At 5ft 9in and just over 14st, Webb had to recognise that her early notions of aspiring to the world of Darcey Bussell and Sylvie Guillem were unrealistic. "I knew from about 15 that my size would probably mean I was not going to become a ballerina, but I still loved dancing and wanted to get all my qualifications," she recalls.

For all the dissimilarity of her two main pursuits, however, there appears to be some common ground. All that twirling, for instance, all that rhythm. That must carry over to the hammer-throwing circle, right?

Wrong.

"My rhythm isn't all that great, actually," Webb confesses with a grin. "My footwork is OK, but the bad thing is my head movement. When you pirouette in ballet you are taught to look at the same spot the whole way round, but when I throw the hammer my head needs to follow my arms. It's a real, real nightmare to try and get rid of something you've learnt for 16 years..."

She pauses, aware of less than complete understanding in the mind of her listener. Suddenly she is on her feet, arms gracefully above her head, spinning on the spot. Her head switches constantly to the front, apparently disconnected from the blur of her turning torso.

Having made her point - and prompted some craning stares from the reception desk - she continues. "It's not actually my head that wants to move when I throw, it's my eyes wanting to see where I am," she says. "If I was blind my head wouldn't want to still keep moving."

In order to counter her unwanted reflex, Webb has gone to unusual lengths. For the past six months, in training and competition, she has worn a neck collar to inhibit her movement, and for a while she tried using fluorescent wrist bands to attract her eyes to the right place. Not effective.

Gesturing to the stadium behind her, she adds: "I tried wearing sunglasses throughout the winter, even though it was pitch black out there. But I could still see out the sides."

In the course of the last week, she has hit upon a more effective remedy, having dug out a pair of her old diving goggles.

"It's quite a sight for sore eyes," she giggles. "I'll have to try and get things right in training and hope it transfers to competition."

For all her tribulations, Webb has managed to progress with impressive consistency since taking up hammer throwing when it became an official international event for women in 1999.

In 2002, having won the British Universities title - she studied maths at Edinburgh - she represented Scotland in the Manchester Commonwealth Games.
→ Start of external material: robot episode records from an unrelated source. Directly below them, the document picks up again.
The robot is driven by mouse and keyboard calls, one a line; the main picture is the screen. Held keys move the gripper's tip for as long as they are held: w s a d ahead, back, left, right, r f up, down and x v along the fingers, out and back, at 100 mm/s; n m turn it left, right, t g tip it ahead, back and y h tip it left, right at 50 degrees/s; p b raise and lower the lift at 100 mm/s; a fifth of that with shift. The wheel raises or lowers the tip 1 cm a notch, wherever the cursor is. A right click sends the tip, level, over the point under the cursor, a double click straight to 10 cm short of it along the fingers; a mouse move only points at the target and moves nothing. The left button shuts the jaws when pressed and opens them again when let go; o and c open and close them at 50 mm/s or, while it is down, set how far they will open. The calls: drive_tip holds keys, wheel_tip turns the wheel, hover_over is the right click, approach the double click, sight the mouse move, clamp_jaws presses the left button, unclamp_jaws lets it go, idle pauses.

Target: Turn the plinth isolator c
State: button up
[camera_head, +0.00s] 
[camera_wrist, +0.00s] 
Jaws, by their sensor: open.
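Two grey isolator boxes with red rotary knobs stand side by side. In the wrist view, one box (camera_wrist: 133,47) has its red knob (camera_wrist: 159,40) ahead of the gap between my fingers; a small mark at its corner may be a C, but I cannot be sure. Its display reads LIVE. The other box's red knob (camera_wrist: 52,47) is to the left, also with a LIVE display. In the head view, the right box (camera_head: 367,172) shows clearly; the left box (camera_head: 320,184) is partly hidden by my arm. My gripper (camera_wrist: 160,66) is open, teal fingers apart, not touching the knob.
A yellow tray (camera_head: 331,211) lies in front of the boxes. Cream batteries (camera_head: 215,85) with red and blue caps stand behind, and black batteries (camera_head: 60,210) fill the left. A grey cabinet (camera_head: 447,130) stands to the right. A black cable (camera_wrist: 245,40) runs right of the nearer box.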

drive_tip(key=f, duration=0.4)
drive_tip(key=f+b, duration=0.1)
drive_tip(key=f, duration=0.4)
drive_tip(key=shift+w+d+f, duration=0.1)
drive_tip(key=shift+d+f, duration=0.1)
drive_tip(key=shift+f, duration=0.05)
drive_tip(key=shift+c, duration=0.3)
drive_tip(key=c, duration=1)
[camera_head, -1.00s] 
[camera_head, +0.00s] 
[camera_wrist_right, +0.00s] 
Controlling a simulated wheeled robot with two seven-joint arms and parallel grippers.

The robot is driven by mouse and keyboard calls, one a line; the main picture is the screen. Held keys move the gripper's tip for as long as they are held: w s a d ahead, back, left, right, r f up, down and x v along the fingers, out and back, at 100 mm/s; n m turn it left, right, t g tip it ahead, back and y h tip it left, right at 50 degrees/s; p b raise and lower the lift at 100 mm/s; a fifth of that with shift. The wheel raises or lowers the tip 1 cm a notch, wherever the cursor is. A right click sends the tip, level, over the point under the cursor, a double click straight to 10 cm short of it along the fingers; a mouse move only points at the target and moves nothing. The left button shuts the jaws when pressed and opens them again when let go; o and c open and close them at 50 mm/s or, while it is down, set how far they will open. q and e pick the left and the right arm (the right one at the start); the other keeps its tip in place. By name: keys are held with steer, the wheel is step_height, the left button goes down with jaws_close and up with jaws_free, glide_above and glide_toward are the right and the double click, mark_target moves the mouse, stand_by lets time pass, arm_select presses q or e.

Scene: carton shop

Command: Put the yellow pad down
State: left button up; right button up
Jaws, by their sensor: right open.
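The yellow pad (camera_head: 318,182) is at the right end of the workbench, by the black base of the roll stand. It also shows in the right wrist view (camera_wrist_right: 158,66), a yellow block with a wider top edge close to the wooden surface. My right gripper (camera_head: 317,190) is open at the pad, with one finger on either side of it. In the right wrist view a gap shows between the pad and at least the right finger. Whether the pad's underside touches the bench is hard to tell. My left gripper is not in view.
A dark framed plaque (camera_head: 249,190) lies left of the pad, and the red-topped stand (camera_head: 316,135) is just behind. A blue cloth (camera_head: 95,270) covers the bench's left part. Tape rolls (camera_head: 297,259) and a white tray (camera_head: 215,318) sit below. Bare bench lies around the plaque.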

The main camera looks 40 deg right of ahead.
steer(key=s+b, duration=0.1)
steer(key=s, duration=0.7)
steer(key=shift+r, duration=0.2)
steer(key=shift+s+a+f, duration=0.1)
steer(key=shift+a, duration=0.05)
Last summer she achieved the Olympic qualifying standard with 2cm to spare, throwing a personal best of 67.52m to earn a trip to Athens.

Although she describes her performance there as "disappointing" - she managed only 61m in her qualifying event - the experience was hugely inspiring.

Her experience at the British camp in Cyprus, however, was the opposite as she and her Edinburgh-based coach Chris Black, a double Commonwealth medallist, discovered that the only site offered for hammer-throwing practice was entirely unsuitable.

"It was just a rubbish dump," she recalls. "There were dog kennels at one end, and lots of trees. I did a couple of throws, and my hammer got stuck in a tree, and all the dogs were going mad. It was just ridiculous. So Chris and I drove round the island and settled for throwing off a road into a cornfield. That was just a week before the Olympics."

Webb is nevertheless grateful for the support she gets through the World Class Performance Lottery programme - £4,000 towards living expenses, and the same amount for warm-weather training. You can see why she values her weeks in Spain so highly when she describes her winter training experience at chilly Meadowbank.

"I have to wear white tracksuits so that the video camera picks me up," she says. "We have to throw off the tartan 100m track at the back so that we can use the lights from the five-a-side football pitch to help illuminate me. I tie polythene bags to my hammers so I can see where they land. Then I go out with a torch to find them. And I do that every single night in the winter here."

It is the same spirit that drove Britain's Commonwealth champion Mick Jones to construct his own circle on the edge of a strawberry field. And this weekend it has earned Webb a chance to measure her progress against the best in her event. Although Kuzenkova has thrown more than 75m, one statistic still tells in her favour. She is 11 years the Russian's junior, with years of potential improvement ahead.

"If I can sort out my technique, the distances will come," she says with a laugh. "The world record is only eight and a half metres off my best. Saying it like that doesn't sound as much..."

I used to be a... Other athletes who have made unusual starts

* MARIA MUTOLA

Before taking up athletics at 15, the multiple world 800m champion was a highly regarded footballer. She learnt her skills in Chamanculo, a shanty town outside Mozambique's capital of Maputo. Recently, Mutola bailed her home club Grupo Desportivo out of administration.

* MARION JONES

The former Olympic 100m champion, currently embroiled in the Balco doping inquiry, was a top basketball player until she was 20, playing point guard for the University of South Carolina team that won the NCAA First Division title in 1994. Switched sports when she broke her foot.

* IWAN THOMAS

The Welshman who won the European, Commonwealth and World Cup 400m titles in 1998 was an international BMX bike rider from eight to 17, appearing in two world championships and taking fourth place in the European Championships. Has now turned to celebrity wrestling.

* YELENA ISINBAYEVA

Russia's Olympic pole vault champion, who holds the world indoor and outdoor records, began her sporting life as a highly promising gymnast in her home city of Volgograd. But she was persuaded to switch sports by her coach because, at just under 5ft 9in, she was deemed too tall.

* JOHN CAPEL

The reigning world 200m champion played American Football as a wide receiver for the University of Florida in 2000 before departing to run in the Sydney Olympics. A year later he was drafted by the Chicago Bears before trying out for the Kansas City Chiefs.